During the 20th century, Bessbrook Mill continued to expand, gaining the Bessbrook Spinning Company international recognition. During the Second World War, mill workers were tasked with supplying cloth for military uniforms. The Bessbrook Spinning Company retained ownership of the housing in Bessbrook until the 1960s, when the dwellings along Charlemont Square began to be sold to private individuals and companies. The majority of the houses along the square were purchased by C. R. Morrow, a local car and farm machinery dealer, around 1970. The sale of property at Bessbrook was driven by the post-war downturn in the local textile market, which led to the closure of the mill in 1972, after which the building was occupied by the British Army. No. 20 Charlemont Square West was purchased outright by Clifford Bradley in 1969 and was revalued at £7 and 10 shillings under the Second General Revaluation of Property in Northern Ireland (1956–72).

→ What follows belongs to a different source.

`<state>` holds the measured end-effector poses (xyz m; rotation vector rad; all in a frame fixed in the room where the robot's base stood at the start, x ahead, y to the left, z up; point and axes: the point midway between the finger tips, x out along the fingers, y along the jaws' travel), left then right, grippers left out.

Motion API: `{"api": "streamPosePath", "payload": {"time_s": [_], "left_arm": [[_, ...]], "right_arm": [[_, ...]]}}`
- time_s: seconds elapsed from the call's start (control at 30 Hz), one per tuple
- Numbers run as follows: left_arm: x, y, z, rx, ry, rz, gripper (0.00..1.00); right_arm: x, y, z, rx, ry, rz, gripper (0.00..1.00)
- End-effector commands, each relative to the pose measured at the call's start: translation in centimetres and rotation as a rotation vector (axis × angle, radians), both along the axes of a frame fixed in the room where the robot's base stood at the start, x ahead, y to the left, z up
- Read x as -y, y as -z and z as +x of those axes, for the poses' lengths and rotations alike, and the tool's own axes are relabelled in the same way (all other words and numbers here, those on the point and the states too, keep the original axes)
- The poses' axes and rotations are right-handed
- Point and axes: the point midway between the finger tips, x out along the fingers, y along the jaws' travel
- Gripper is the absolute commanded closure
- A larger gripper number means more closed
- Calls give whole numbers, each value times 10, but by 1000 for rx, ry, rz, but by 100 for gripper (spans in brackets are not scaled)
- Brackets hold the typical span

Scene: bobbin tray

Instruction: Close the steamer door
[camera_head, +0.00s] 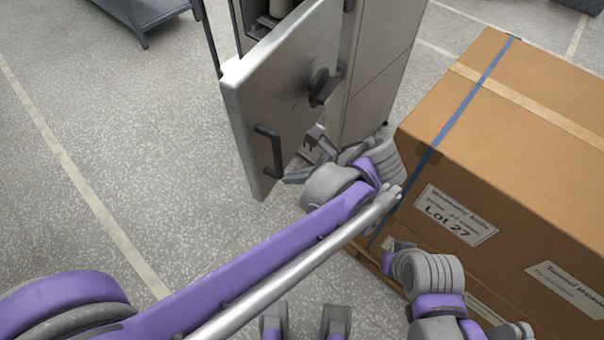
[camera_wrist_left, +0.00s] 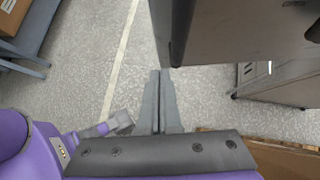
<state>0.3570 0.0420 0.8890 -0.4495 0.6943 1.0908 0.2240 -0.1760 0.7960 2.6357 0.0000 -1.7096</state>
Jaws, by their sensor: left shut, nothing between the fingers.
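The steamer door (camera_head: 283,85) is a pale metal panel standing open from the steamer cabinet (camera_head: 378,65). It has a dark bar handle (camera_head: 269,150) near its free edge and a dark round knob (camera_head: 322,87) near the cabinet side. My left gripper (camera_head: 298,176) is at the door's lower edge, partly hidden. In the left wrist view its fingers (camera_wrist_left: 159,98) are shut and empty, just below the grey door panel (camera_wrist_left: 235,30); whether they touch it, I cannot tell.
A large cardboard box (camera_head: 520,130) with a blue strap stands right of the cabinet on a pallet. A grey-blue rack (camera_head: 143,14) stands at the upper left. The speckled floor (camera_head: 120,110) left of the door is clear.

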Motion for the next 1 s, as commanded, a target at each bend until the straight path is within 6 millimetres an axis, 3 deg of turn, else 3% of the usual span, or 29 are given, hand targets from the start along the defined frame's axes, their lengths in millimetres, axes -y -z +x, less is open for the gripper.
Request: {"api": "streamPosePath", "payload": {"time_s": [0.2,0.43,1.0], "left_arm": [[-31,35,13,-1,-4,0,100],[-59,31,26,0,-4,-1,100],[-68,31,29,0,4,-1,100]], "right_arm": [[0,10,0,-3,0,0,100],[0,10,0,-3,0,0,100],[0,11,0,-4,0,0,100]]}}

The house was listed in 1981 and was included in the Bessbrook Conservation Area designated in 1983, in recognition of Bessbrook's historical significance as a planned mill village and its distinct form and character. The Conservation Area Guide notes that the carefully planned development of Bessbrook — including the uniform terraces at Charlemont Square and College Square — influenced the design of the English model villages of Saltaire (1852), Port Sunlight (1888), and Bourneville (developed by the Cadbury family in 1895), which have directly influenced town and country planning all over the world. Bessbrook is therefore internationally significant as an early planned mill village, begun in the 1840s and contemporary with, or predating, these better-known English examples.

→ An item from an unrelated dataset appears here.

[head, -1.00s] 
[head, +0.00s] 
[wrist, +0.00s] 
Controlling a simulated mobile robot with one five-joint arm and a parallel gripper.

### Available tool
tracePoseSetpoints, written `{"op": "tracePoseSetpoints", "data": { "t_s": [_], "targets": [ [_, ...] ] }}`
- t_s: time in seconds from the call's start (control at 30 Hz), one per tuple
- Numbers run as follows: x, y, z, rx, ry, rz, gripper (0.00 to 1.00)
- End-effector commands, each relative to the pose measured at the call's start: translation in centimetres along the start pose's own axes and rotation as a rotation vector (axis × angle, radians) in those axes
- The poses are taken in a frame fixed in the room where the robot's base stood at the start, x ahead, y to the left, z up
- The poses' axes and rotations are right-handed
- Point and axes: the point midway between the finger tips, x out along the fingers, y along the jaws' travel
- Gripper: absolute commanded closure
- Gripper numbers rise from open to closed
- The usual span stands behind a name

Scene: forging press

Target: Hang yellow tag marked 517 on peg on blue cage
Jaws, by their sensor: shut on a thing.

The two-storey rear return was added around 1988. An extensive renovation carried out between 1990 and 1992 included the removal of rendering and restoration of the stone facade, re-slating of the roof with man-made slates, installation of new sliding sash window frames, and the addition of new railings to the front of the house. At the time of the most recent survey the building continued to be used as a private dwelling.